▶ **GOAL**: Records follow. Select each line holding "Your".

▶ **GIVEN INFORMATION**:
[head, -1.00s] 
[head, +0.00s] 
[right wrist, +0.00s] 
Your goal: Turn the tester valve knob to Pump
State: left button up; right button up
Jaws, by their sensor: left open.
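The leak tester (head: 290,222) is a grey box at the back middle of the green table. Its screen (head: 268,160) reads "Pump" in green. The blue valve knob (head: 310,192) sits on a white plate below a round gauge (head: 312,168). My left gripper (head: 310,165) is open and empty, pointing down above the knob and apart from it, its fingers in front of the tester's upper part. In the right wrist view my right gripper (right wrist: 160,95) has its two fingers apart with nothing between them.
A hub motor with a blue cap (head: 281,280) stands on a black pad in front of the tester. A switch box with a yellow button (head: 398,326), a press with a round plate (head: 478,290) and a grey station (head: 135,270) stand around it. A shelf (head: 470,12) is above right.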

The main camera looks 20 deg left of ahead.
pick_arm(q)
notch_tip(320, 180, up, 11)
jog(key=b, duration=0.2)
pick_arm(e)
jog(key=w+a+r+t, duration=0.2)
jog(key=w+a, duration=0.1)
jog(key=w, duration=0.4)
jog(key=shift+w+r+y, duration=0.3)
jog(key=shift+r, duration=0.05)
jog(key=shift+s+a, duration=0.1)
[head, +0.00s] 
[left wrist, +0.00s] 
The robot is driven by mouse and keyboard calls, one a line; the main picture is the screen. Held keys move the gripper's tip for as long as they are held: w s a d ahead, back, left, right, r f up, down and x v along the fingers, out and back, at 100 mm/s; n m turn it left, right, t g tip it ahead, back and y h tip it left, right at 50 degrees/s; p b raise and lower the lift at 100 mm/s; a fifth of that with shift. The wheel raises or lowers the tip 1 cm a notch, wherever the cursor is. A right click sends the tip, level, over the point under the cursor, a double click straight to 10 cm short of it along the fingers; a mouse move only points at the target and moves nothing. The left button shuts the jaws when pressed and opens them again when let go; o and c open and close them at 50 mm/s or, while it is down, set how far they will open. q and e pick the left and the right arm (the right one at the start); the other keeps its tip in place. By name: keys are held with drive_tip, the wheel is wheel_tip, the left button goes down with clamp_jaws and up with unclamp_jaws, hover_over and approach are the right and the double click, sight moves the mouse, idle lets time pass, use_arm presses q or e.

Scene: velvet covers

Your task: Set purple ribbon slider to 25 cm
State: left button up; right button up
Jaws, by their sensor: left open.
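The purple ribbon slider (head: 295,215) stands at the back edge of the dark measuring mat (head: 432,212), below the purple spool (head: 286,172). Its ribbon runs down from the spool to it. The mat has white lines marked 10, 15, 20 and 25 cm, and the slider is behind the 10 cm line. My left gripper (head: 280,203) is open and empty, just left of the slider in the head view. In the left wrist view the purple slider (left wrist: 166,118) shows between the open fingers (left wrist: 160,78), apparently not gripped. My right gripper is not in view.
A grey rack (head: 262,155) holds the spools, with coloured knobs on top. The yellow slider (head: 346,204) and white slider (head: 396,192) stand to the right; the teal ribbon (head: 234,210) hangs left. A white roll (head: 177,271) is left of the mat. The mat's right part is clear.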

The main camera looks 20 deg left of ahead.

▶ **ANSWER**:
Your goal: Turn the tester valve knob to Pump
Your task: Set purple ribbon slider to 25 cm

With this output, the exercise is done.